● Exercise instructions
All the data below goes into the copy word for word, but the pictures don't.

● Dataset content
.....
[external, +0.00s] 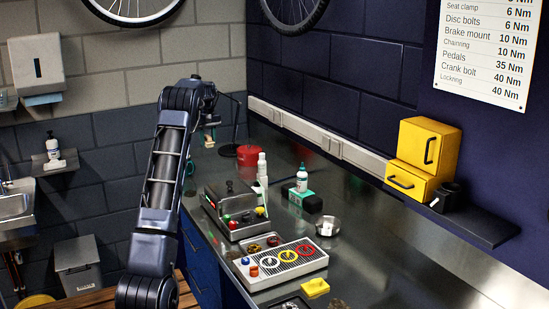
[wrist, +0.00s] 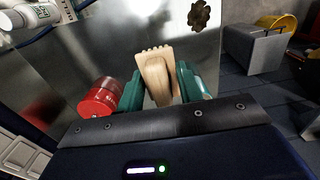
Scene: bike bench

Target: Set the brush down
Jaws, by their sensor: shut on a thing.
.....
● Output for this exercise
[external, +0.00s] 
[wrist, +0.00s] 
Scene: bike bench

Target: Set the brush down
Jaws, by their sensor: shut on a thing.

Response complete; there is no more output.